Qatar:  Showing resilience

The economy appears to weather the ongoing political tensions with the other Arab states fairly well. Real GDP growth maintained solid growth momentum in 2017 despite the continued Saudi Arabia-led embargo that began in June last year. Growth recovered to +1.9% y/y in Q3 2017 (after dropping to +0.3% in Q2), thanks to a rebound in manufacturing (+5.1% y/y) and continued strong expansion in the construction sector (+14.7% y/y), despite the suspension of Qatar's land border with Saudi Arabia which initially affected the imports of construction materials. And recently the Ministry of Economy and Commerce estimated growth to have reached around +2% in 2017 as a whole, suggesting that economic activity continued to recover in Q4. We forecast growth to pick up to +2.5% in 2018 on the back of rising gas production (oil production will remain curtailed due to the extension of the OPEC deal through year-end) and increased infrastructure investment for the FIFA World Cup in 2022.
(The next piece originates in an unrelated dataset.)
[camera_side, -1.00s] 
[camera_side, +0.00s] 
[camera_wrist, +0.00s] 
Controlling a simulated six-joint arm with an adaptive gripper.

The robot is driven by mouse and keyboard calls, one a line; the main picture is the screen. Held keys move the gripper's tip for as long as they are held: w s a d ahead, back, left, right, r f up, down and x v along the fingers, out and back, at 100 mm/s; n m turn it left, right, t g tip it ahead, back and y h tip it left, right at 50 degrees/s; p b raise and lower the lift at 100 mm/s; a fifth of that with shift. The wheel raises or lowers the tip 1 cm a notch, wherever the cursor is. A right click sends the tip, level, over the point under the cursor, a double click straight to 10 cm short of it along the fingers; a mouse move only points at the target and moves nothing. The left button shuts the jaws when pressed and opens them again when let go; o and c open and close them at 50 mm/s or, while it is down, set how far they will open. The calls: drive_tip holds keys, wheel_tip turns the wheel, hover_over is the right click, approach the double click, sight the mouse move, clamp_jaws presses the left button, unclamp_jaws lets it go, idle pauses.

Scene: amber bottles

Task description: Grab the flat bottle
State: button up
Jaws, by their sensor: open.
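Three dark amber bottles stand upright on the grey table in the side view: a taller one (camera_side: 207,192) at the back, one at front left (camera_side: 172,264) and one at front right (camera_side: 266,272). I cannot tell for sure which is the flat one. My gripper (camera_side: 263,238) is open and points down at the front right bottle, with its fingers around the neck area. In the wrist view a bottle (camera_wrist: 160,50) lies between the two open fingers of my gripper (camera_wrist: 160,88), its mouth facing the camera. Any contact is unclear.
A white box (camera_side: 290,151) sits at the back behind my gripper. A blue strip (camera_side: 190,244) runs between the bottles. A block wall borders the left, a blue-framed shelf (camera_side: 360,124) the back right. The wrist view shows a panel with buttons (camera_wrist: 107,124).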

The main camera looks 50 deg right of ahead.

Malaysia:  Towards a gradual slowdown

In Q4 2017, Malaysian GDP rose by +5.9% y/y (down from +6.2% in Q3). Private sector demand continued to be the main growth driver (+7.4% y/y after +7.3% in Q3). Private consumption expansion remained robust at +7% y/y while investment accelerated to +9.2% y/y (from +7.9% in Q3). Public expenditures increased at a slower pace (+3.4% y/y) undermined by lower capital spending (-1.4% y/y). Exports growth moderated to +7.1% y/y in Q4 (from +11.8% in Q3). Meanwhile, inflation edged down to +3.5% y/y in Q4 from +3.6% in Q3. Looking ahead, we expect economic growth to remain robust but to lose some speed. Slower demand growth from China (accounting for 13.5% of Malaysian exports) is set to act as a drag on export revenues. Investment is set to lose some momentum due to tighter monetary policy. Against this background, we forecast full-year growth to decelerate to +5% in 2018 (from +5.9% in 2017).